• _WRITTEN TASK_
Exclude images, then output the remaining data verbatim.

• _GIVEN MATERIAL_

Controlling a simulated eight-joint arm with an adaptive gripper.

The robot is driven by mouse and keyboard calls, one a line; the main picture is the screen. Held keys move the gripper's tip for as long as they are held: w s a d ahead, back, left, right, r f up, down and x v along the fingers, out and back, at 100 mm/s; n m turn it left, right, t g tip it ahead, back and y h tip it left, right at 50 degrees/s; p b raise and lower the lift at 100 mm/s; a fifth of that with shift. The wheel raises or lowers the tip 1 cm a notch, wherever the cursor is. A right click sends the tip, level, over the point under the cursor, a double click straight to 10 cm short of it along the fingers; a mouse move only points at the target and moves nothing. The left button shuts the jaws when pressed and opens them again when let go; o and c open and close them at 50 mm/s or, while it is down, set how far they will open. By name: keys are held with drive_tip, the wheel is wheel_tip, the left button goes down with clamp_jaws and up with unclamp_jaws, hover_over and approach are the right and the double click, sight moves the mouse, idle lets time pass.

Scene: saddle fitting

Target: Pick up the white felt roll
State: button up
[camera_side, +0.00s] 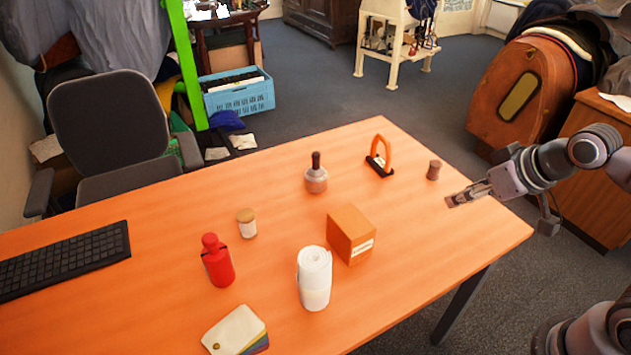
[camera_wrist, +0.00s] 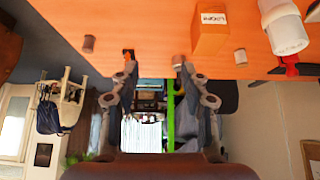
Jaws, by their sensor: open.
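The white felt roll (camera_side: 314,278) stands upright near the front middle of the orange table, in front of an orange box. In the wrist view it shows at the upper right (camera_wrist: 284,27), partly cut off by the frame edge. My gripper (camera_side: 454,201) is above the table's right end, well to the right of the roll and apart from it. In the wrist view its two fingers (camera_wrist: 155,66) are spread with nothing between them.
The orange box (camera_side: 350,234) stands between my gripper and the roll. A red bottle (camera_side: 217,260), jar (camera_side: 246,223), flask (camera_side: 316,176), orange-handled tool (camera_side: 380,156), small brown cylinder (camera_side: 433,170), swatches (camera_side: 235,331) and keyboard (camera_side: 65,260) occupy the table (camera_side: 170,225). The front right is clear.

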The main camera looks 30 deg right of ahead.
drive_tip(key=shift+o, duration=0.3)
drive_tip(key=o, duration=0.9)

• _RESPONSE TO THIS EXERCISE_
Controlling a simulated eight-joint arm with an adaptive gripper.

The robot is driven by mouse and keyboard calls, one a line; the main picture is the screen. Held keys move the gripper's tip for as long as they are held: w s a d ahead, back, left, right, r f up, down and x v along the fingers, out and back, at 100 mm/s; n m turn it left, right, t g tip it ahead, back and y h tip it left, right at 50 degrees/s; p b raise and lower the lift at 100 mm/s; a fifth of that with shift. The wheel raises or lowers the tip 1 cm a notch, wherever the cursor is. A right click sends the tip, level, over the point under the cursor, a double click straight to 10 cm short of it along the fingers; a mouse move only points at the target and moves nothing. The left button shuts the jaws when pressed and opens them again when let go; o and c open and close them at 50 mm/s or, while it is down, set how far they will open. By name: keys are held with drive_tip, the wheel is wheel_tip, the left button goes down with clamp_jaws and up with unclamp_jaws, hover_over and approach are the right and the double click, sight moves the mouse, idle lets time pass.

Scene: saddle fitting

Target: Pick up the white felt roll
State: button up
[camera_side, +0.00s] 
[camera_wrist, +0.00s] 
Jaws, by their sensor: open.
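The white felt roll (camera_side: 314,278) stands upright near the front middle of the orange table, in front of an orange box. In the wrist view it shows at the upper right (camera_wrist: 284,27), partly cut off by the frame edge. My gripper (camera_side: 454,201) is above the table's right end, well to the right of the roll and apart from it. In the wrist view its two fingers (camera_wrist: 155,66) are spread with nothing between them.
The orange box (camera_side: 350,234) stands between my gripper and the roll. A red bottle (camera_side: 217,260), jar (camera_side: 246,223), flask (camera_side: 316,176), orange-handled tool (camera_side: 380,156), small brown cylinder (camera_side: 433,170), swatches (camera_side: 235,331) and keyboard (camera_side: 65,260) occupy the table (camera_side: 170,225). The front right is clear.

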The main camera looks 30 deg right of ahead.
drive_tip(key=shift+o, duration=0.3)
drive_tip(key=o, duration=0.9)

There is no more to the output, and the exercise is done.